Its entry—on the back of reforms and operational improvements in its equity markets—will likely be viewed by investors as an additional opportunity-set to mine for excess returns. It may also provide diversification especially from those countries less dependent on energy as an economic engine. The inclusion of Saudi Arabia’s 69 equities in the MSCI EM Index, a popular emerging markets benchmark, also foreshadows the potential entry of Saudi Aramco, the world’s most profitable company. Currently state-owned, energy behemoth Saudi Aramco is on a path to becoming a publicly-traded company in what is slated to be the world’s largest initial public offering. Its IPO sets up Saudi Aramco to be one of the largest weightings in the MSCI EM Index.
Saudi Aramco’s actual weighting will depend on the amount of capital raised by the IPO and the valuation the company targets and gets from the markets. The target right now is a phased IPO, building to an issuance of 10% of the total valuation of the company. While 10% may appear to be a fraction of Saudi Aramco’s total value, at a targeted valuation of $2 trillion, a $200 billion market capitalization would still make it one of the top five companies in the MSCI EM Index, just behind heavy hitters like China’s Alibaba, an e-commerce juggernaut, Tencent, a social media and gaming behemoth, and Taiwan Semiconductor. Of course, a more modest and realistic valuation of $1 trillion-to-$1.2 trillion would mean a reduced but still meaningful float of over $100 billion, just behind Samsung as the fifth-largest company in the MSCI EM Index.
Saudi Aramco’s addition to the MSCI EM Index would enable Saudi Arabia to leapfrog to a standalone weighting behind heavyweights like India and Brazil; from its absence just months ago, to 2.6% pro forma after inclusion, Saudi Arabia would jump to 4%-to-6% of the MSCI EM Index after Saudi Aramco goes public. This means investors indexing emerging market equities or investment managers focused on deviations from the MSCI EM Index will own significant holdings of Saudi Arabian equities.

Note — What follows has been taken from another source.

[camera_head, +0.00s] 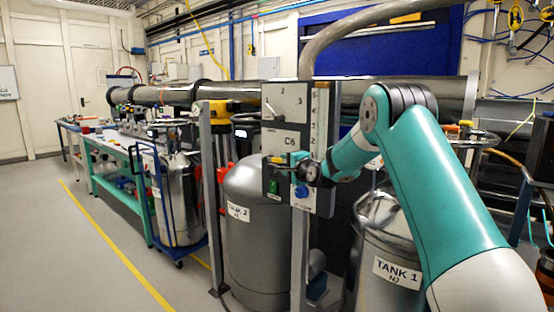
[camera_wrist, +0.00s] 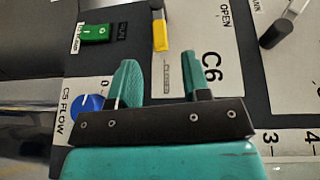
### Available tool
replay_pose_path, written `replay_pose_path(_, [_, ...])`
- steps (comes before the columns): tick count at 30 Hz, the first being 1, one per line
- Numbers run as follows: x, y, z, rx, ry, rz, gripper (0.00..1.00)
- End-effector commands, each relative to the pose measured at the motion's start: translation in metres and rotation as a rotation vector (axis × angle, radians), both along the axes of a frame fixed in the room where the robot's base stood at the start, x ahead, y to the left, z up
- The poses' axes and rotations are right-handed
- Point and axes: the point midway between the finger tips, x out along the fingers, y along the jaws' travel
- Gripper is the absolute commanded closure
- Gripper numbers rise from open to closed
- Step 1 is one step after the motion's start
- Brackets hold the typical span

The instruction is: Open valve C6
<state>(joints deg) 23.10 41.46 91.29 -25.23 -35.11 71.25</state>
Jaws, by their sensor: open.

At NEPC, we believe there could be a strong bid for Aramco and emerging markets overall to the extent investors find the energy company appealing. If allocations to Saudi Arabia are driven more by index tracking, these flows into Saudi Arabian markets would likely occur through reallocations within emerging market funds, proving bullish for Saudi Arabia and bearish for emerging market countries experiencing outflows. While a larger weighting to Saudi Arabia and a mega-cap company like Aramco would modestly change the characteristics of the MSCI EM Index, we believe the overall return profile of emerging markets remains in place. Another implication for emerging market investors: A fully-integrated weighting to China and Saudi Arabia (including Aramco) in the MSCI EM Index would roughly total 25%, meaning a large portion of the MSCI EM Index would be pegged to the US dollar, limiting currency volatility for US investors. We continue to recommend emerging markets to investors with a long-term horizon due to their better growth prospects, demographics and valuations relative to the developed economies.
To be sure, Saudi Aramco’s IPO is still a work in progress and could see further delays after recent attacks on its oil fields. We continue to closely follow this event and its potential impact on emerging markets.